§ Excerpted data
*-*-*

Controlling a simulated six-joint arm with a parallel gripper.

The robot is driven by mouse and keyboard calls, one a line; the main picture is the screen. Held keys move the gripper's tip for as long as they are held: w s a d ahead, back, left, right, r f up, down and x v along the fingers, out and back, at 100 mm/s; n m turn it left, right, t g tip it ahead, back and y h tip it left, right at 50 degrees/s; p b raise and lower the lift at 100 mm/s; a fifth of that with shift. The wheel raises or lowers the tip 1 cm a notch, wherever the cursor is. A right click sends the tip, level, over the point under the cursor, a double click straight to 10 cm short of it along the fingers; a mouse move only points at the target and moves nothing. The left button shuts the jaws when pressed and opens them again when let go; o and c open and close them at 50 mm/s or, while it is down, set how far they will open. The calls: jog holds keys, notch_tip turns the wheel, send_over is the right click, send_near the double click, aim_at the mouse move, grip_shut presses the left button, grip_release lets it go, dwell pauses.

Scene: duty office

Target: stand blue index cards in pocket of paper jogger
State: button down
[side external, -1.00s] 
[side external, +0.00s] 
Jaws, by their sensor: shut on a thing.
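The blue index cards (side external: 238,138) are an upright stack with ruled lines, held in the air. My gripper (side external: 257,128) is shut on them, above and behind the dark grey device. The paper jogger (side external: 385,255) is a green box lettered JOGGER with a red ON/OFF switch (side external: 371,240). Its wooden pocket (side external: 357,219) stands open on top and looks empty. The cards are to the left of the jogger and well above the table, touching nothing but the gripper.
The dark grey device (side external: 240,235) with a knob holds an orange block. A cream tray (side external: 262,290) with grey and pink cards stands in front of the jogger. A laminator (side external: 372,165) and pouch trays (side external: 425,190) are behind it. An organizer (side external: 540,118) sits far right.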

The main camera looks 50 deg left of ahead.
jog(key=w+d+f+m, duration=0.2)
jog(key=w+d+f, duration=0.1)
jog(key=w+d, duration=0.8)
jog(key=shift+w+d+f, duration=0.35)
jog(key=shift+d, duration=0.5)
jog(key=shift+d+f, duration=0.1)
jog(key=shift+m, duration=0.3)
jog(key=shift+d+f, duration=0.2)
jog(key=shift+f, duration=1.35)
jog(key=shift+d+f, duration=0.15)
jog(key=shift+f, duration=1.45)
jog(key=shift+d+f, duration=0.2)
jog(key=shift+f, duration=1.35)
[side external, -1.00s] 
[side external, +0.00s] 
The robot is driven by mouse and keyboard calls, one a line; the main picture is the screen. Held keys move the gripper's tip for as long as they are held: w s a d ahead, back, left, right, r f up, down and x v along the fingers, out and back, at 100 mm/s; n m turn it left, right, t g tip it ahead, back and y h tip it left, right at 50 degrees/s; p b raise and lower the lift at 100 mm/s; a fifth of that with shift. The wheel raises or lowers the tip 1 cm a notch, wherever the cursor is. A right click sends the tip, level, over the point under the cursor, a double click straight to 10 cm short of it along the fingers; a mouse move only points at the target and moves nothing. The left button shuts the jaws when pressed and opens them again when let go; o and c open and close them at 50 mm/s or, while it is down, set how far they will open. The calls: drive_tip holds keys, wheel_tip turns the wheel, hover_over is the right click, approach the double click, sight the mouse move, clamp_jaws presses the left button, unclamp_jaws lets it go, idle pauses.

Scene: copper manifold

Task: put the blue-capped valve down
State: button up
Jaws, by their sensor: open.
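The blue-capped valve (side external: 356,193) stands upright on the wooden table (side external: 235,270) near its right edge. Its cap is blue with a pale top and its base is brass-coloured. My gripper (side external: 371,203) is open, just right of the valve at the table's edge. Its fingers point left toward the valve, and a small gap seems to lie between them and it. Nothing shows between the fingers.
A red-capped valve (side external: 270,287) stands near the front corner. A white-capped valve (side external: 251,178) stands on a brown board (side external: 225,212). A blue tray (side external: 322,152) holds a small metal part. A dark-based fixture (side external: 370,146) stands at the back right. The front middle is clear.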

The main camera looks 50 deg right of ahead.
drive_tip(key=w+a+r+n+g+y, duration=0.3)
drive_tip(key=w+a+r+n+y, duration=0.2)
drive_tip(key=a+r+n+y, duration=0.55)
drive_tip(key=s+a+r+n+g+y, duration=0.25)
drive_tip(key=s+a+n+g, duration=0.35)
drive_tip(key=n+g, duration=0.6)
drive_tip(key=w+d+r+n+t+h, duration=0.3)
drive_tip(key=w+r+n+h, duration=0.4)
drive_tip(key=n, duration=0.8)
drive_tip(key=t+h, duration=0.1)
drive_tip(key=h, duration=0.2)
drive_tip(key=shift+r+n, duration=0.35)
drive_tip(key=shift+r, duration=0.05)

*-*-*

§ What to work on
Copy the material above back out, exactly as written.

§ Exercise answer
Controlling a simulated six-joint arm with a parallel gripper.

The robot is driven by mouse and keyboard calls, one a line; the main picture is the screen. Held keys move the gripper's tip for as long as they are held: w s a d ahead, back, left, right, r f up, down and x v along the fingers, out and back, at 100 mm/s; n m turn it left, right, t g tip it ahead, back and y h tip it left, right at 50 degrees/s; p b raise and lower the lift at 100 mm/s; a fifth of that with shift. The wheel raises or lowers the tip 1 cm a notch, wherever the cursor is. A right click sends the tip, level, over the point under the cursor, a double click straight to 10 cm short of it along the fingers; a mouse move only points at the target and moves nothing. The left button shuts the jaws when pressed and opens them again when let go; o and c open and close them at 50 mm/s or, while it is down, set how far they will open. The calls: jog holds keys, notch_tip turns the wheel, send_over is the right click, send_near the double click, aim_at the mouse move, grip_shut presses the left button, grip_release lets it go, dwell pauses.

Scene: duty office

Target: stand blue index cards in pocket of paper jogger
State: button down
[side external, -1.00s] 
[side external, +0.00s] 
Jaws, by their sensor: shut on a thing.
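The blue index cards (side external: 238,138) are an upright stack with ruled lines, held in the air. My gripper (side external: 257,128) is shut on them, above and behind the dark grey device. The paper jogger (side external: 385,255) is a green box lettered JOGGER with a red ON/OFF switch (side external: 371,240). Its wooden pocket (side external: 357,219) stands open on top and looks empty. The cards are to the left of the jogger and well above the table, touching nothing but the gripper.
The dark grey device (side external: 240,235) with a knob holds an orange block. A cream tray (side external: 262,290) with grey and pink cards stands in front of the jogger. A laminator (side external: 372,165) and pouch trays (side external: 425,190) are behind it. An organizer (side external: 540,118) sits far right.

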The main camera looks 50 deg left of ahead.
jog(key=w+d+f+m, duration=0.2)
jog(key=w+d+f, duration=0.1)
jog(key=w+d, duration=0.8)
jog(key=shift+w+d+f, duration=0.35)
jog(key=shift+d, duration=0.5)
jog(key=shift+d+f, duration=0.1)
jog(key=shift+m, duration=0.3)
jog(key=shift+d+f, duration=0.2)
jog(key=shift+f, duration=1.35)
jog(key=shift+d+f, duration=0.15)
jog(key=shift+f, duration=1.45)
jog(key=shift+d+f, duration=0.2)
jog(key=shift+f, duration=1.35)
[side external, -1.00s] 
[side external, +0.00s] 
The robot is driven by mouse and keyboard calls, one a line; the main picture is the screen. Held keys move the gripper's tip for as long as they are held: w s a d ahead, back, left, right, r f up, down and x v along the fingers, out and back, at 100 mm/s; n m turn it left, right, t g tip it ahead, back and y h tip it left, right at 50 degrees/s; p b raise and lower the lift at 100 mm/s; a fifth of that with shift. The wheel raises or lowers the tip 1 cm a notch, wherever the cursor is. A right click sends the tip, level, over the point under the cursor, a double click straight to 10 cm short of it along the fingers; a mouse move only points at the target and moves nothing. The left button shuts the jaws when pressed and opens them again when let go; o and c open and close them at 50 mm/s or, while it is down, set how far they will open. The calls: drive_tip holds keys, wheel_tip turns the wheel, hover_over is the right click, approach the double click, sight the mouse move, clamp_jaws presses the left button, unclamp_jaws lets it go, idle pauses.

Scene: copper manifold

Task: put the blue-capped valve down
State: button up
Jaws, by their sensor: open.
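The blue-capped valve (side external: 356,193) stands upright on the wooden table (side external: 235,270) near its right edge. Its cap is blue with a pale top and its base is brass-coloured. My gripper (side external: 371,203) is open, just right of the valve at the table's edge. Its fingers point left toward the valve, and a small gap seems to lie between them and it. Nothing shows between the fingers.
A red-capped valve (side external: 270,287) stands near the front corner. A white-capped valve (side external: 251,178) stands on a brown board (side external: 225,212). A blue tray (side external: 322,152) holds a small metal part. A dark-based fixture (side external: 370,146) stands at the back right. The front middle is clear.

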The main camera looks 50 deg right of ahead.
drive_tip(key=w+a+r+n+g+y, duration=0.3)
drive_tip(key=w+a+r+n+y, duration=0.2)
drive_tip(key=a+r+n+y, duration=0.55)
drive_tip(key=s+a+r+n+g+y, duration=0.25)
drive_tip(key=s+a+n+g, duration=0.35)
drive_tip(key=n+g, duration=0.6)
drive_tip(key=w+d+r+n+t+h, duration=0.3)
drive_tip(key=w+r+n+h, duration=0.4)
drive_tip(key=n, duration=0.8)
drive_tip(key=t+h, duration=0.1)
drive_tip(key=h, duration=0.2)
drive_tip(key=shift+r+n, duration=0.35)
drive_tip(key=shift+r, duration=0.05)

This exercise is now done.